■ YOUR GOAL ■
Start at the line containing "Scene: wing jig", stop at the line containing "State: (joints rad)", and set down every line in that stretch exactly as written, and nothing else.

■ DATASET RECORDS ■

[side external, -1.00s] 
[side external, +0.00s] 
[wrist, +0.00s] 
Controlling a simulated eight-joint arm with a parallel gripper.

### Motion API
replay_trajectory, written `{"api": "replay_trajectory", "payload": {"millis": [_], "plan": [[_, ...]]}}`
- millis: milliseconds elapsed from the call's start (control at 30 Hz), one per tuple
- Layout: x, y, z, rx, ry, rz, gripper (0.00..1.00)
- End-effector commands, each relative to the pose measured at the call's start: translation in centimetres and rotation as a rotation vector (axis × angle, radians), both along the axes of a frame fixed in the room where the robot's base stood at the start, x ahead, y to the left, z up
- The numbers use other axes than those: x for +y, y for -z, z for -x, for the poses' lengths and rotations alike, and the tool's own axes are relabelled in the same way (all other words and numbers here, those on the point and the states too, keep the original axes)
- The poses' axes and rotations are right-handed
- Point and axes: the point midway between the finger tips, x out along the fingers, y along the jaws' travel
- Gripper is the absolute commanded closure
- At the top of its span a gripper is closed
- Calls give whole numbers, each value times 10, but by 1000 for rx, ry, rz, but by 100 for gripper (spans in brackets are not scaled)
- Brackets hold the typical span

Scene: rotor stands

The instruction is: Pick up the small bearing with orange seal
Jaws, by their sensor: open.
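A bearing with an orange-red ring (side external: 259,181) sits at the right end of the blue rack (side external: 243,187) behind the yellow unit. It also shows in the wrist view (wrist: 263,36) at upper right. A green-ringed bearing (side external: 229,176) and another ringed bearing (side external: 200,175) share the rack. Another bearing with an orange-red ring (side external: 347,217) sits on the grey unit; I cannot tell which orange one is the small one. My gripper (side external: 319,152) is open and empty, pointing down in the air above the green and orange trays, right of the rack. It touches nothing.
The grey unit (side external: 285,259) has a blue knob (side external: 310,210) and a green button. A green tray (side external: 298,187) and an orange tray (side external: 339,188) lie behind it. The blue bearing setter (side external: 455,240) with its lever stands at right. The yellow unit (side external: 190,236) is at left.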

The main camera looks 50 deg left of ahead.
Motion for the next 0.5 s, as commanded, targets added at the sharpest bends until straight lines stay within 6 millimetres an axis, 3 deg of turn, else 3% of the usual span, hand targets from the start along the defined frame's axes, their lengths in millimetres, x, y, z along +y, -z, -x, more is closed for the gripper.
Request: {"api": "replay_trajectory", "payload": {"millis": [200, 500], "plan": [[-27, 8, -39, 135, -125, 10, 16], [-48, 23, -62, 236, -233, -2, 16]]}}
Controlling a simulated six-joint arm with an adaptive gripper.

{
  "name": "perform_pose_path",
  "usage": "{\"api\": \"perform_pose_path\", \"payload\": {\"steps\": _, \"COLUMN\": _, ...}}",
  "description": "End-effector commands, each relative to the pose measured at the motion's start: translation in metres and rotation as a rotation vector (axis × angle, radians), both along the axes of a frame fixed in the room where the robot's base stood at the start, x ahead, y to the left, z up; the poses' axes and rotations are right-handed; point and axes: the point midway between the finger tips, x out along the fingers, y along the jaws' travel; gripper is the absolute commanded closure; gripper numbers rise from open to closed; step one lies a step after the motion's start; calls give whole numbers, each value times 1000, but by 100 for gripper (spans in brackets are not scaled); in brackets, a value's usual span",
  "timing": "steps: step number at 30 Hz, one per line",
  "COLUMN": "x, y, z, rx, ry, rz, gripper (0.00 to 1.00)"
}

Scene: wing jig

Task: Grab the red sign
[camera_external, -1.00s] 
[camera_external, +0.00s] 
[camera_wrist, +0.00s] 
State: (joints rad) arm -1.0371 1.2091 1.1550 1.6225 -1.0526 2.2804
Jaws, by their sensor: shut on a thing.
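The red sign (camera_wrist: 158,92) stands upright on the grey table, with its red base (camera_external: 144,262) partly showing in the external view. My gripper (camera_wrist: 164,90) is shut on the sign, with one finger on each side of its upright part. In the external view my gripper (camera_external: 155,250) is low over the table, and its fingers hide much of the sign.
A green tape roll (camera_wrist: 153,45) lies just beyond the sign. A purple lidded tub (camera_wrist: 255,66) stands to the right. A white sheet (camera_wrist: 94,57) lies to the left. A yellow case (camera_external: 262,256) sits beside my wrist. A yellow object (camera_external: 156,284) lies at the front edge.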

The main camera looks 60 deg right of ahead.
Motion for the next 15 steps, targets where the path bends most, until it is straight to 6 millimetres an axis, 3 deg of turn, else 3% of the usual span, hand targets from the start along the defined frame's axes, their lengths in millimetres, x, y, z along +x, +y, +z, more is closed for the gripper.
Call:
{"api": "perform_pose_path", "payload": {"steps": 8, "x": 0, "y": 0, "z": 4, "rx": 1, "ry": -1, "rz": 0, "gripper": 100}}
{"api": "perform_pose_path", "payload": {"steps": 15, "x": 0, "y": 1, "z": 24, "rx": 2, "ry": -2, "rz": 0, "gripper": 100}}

■ SOLVED PROBLEM ■
Scene: wing jig

Task: Grab the red sign
[camera_external, -1.00s] 
[camera_external, +0.00s] 
[camera_wrist, +0.00s] 
State: (joints rad) arm -1.0371 1.2091 1.1550 1.6225 -1.0526 2.2804

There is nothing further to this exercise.